Other cuts in expenditures must be made as well. Our triple-dipping re-employed annuitant athletic director (via salary, pension and stipends for coaching), is a good place to start the cuts.
Finally, but most significantly, Larry Herbst must step down from the board. As one who has praised Larry for recruiting David Bonnette and making serious attempts at community involvement, I believe our community has lost whatever confidence in his leadership it ever had. Surely, it will not approve new funds for RBHS if Larry is to have a role in their management.

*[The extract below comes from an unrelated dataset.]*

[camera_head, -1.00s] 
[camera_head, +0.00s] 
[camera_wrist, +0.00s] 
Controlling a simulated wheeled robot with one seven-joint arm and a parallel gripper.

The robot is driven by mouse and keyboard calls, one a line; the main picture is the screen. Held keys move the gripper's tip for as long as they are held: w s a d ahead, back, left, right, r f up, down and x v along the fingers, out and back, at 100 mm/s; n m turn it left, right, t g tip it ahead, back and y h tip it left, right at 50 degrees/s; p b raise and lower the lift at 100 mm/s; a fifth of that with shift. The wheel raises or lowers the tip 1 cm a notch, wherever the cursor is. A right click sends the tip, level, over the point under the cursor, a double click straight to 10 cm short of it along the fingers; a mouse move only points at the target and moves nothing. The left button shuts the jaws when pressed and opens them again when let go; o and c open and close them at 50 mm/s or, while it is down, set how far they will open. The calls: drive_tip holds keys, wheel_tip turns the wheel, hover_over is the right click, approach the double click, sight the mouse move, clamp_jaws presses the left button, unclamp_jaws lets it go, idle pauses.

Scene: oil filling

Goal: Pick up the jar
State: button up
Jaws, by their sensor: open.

Larry's tenure will rightly be noted with accomplishments, such as the building program, and a long list of failures, including most prominently the Jack Baldermann fiasco.
Even as of this weekend, Larry -- and interim assistant principal Troy Gobble -- appeared as favorable references on Jack Baldermann's consulting website. They just don’t get it – and after what we have been through it is fair to assume they never will. This shows the community that Larry -- and Troy -- resolutely look backward, and are incapable of bringing about the future RBHS richly deserves.
Posted Thursday Jan 28, 2010 09:26 # -
With this morning's news that Dr. David Bonnette will remain as interim superintendent through mid-2011, I salute RB's board of education and acknowledge that the needed turnaround is indeed taking hold. Congratulations.
Important further steps remain, principally extricating ourselves from the $8 million fiscal quagmire into which Larry Herbst led us, but with Dr. Bonnette and incoming principal Mrs. Pam Bylsma a team is assembling that -- in the words of board consultants Hazard, Young and Attea -- can restore integrity to the school and its operations.
http://www.rblandmark.com/main.asp?SectionID=1&SubSectionID=1&ArticleID=5832
(I want to abide by this site's rules, which I think are to include links and not text. If I have that backwards, please forgive me -- no offense intended.)